MS Solutions #6: The Role of Isotope Peak Intensities Obtained Using Mass Spectrometry in Determining an Elemental Composition, Part 2-3Figure 2: Peak patterns representing ions with atoms of Cl/B

   There are no atoms of Br, Cl, Si, or S present in the ion represented by the cluster of peaks in Figure 1. It is as important to know which elements are not present as it is to know which are present in the ion.

   The third step in determining the elemental composition from the isotope peak intensity data is: Step 3: Determine the number of atoms of X+1 elements present (C and N) . There are a few important points to remember before assigning the number of atoms of C and/or N: (1) if the peak intensity at X+1 is NOT reported relative to that of X, it will be necessary to normalize the intensity of X+1 to that of X; (2) once the relative intensity at X+1 has been accounted for within the about ±10% of the observed value, STOP! To continue to rationalize the X+1 intensity could lead to over-interpretation. It is always possible to return for further explanation of the intensity at X+1, if necessary; (3) unless the Nitrogen Rule can be applied and shows that there is an odd number of nitrogen atoms present, it is best to start with the assignment of the number of carbon atoms and then assign the number of nitrogen atoms.

   The intensity at X+1 reported in the tabular data is 9.36% in Figure 1. Unfortunately, this experimental value falls between the theoretical values for 8 and 9 atoms of carbon as calculated using the carbon X+1 factors in Table 1, or observed on the X+1 and X+2  relative peak intensities for increasing nos. of C and H atoms (Table 2, part 2). The X+1 value for 8 C atoms is 8.8; and for 9 C atoms, it is 9.9. In the case of 9 C atoms, the theoretical and observed values differ by ±0.54 percentage points. In the case of 8 C atoms, the difference is 0.52 percentage points. Both values are well within the about ±10% limit. Which one should be chosen? There is a rational reason to choose 8 C atoms over 9 C atoms. Look at the observed value for X+2 in the experimental data. Examination of the X+2 column for 8 and 9 C atoms in Table 2 shows that the X+2 values for 8 and 9 C atoms are 0.38 and 0.49, respectively. In the case of 8 C atoms, the X+2 remainder is 0.75; and for the case of 9 C atoms, the remainder is 0.64. Both of these remainders are far greater than the about ±10%. Therefore, there must be a contribution from some source other than the possibility of an ion containing two atoms of 13C. The only other possible contributor at X+2 could be oxygen (which was initially omitted from the above-described consideration for X+2). Oxygen also makes a contribution at X+1, which means that the X+1 value is not only going to arise from the 13C isotope but also from the probable presence of an 17O isotope.

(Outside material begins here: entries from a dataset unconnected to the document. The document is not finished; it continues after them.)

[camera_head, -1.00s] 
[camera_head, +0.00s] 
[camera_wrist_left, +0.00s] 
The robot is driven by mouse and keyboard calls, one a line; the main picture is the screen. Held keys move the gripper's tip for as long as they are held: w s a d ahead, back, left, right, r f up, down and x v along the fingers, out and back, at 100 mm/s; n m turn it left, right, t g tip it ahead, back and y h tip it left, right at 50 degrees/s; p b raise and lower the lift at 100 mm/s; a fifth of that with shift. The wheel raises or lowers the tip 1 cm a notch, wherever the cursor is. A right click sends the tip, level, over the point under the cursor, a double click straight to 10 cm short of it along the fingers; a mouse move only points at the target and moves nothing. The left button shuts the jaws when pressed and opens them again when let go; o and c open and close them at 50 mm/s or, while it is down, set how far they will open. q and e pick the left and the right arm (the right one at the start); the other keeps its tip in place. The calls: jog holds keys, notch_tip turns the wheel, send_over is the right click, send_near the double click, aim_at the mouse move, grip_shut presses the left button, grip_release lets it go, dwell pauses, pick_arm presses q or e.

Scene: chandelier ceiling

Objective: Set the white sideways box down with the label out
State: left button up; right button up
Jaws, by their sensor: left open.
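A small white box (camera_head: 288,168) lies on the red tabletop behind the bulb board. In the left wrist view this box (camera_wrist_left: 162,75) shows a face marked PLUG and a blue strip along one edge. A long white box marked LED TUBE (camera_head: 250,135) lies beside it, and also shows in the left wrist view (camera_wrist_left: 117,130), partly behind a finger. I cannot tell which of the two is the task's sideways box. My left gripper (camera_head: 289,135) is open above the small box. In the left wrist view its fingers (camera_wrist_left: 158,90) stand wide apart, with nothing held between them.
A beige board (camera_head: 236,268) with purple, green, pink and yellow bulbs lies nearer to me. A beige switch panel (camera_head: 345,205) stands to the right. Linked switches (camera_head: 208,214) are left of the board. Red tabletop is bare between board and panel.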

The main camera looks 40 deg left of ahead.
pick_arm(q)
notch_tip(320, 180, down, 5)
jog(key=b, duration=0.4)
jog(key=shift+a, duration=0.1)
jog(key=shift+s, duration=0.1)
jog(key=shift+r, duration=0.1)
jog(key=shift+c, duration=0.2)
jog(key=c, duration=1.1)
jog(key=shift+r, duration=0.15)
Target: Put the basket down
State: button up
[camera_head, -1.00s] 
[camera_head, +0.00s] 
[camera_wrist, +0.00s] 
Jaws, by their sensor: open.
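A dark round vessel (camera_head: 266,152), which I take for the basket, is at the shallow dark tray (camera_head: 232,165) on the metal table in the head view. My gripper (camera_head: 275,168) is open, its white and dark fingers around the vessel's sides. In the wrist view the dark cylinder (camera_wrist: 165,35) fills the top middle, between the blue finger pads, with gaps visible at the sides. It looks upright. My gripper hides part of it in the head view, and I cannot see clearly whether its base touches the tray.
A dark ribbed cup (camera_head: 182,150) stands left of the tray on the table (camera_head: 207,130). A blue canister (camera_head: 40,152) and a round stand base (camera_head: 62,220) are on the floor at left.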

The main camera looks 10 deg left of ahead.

MS Solutions #6: The Role of Isotope Peak Intensities Obtained Using Mass Spectrometry in Determining an Elemental Composition, Part 2-3
Table 2: Numeric values for ions containing atoms of chlorine and/or bromine.

   Based on the above rationalization, 8 atoms of C are selected. This results in a Mass remainder of 53 Da, an X+1 relative intensity remainder of 0.56, and an X+2 remainder of 0.75. The Mass column would easily accommodate an atom of nitrogen. The X+1 column would also accommodate a single nitrogen atom. The nominal m/z value is an odd number. There may be great temptation to consider a single atom of nitrogen. This temptation should be rejected. The X+1 value has been reconciled to within the about ±10% limit. It is unknown whether the nominal m/z value peak represents an OE± ion or an EE+ ion. Therefore, it cannot be determined (from the Nitrogen Rule ) whether the ion contains an odd number of N atoms. The next step in this process of establishing an elemental composition based on intensity of an isotope peak is: Step 4: Assign the number of atoms of oxygen present. The remaining intensity at X+2 to be reconciled is 0.75%. This value rounds nicely to 0.8%.

   This could account for as many as 4 atoms of O (at 0.2% each); however, 4 × 16 Da = 64 Da, which is greater than the unaccounted mass. The mass must always reconcile to zero. The maximum number of O atoms allowed based on the remaining mass is 3. Reconciling the three columns in Table 1 leaves 5 in the Mass column; 0.44 in the X+1 column; and 0.15 in the X+2 column.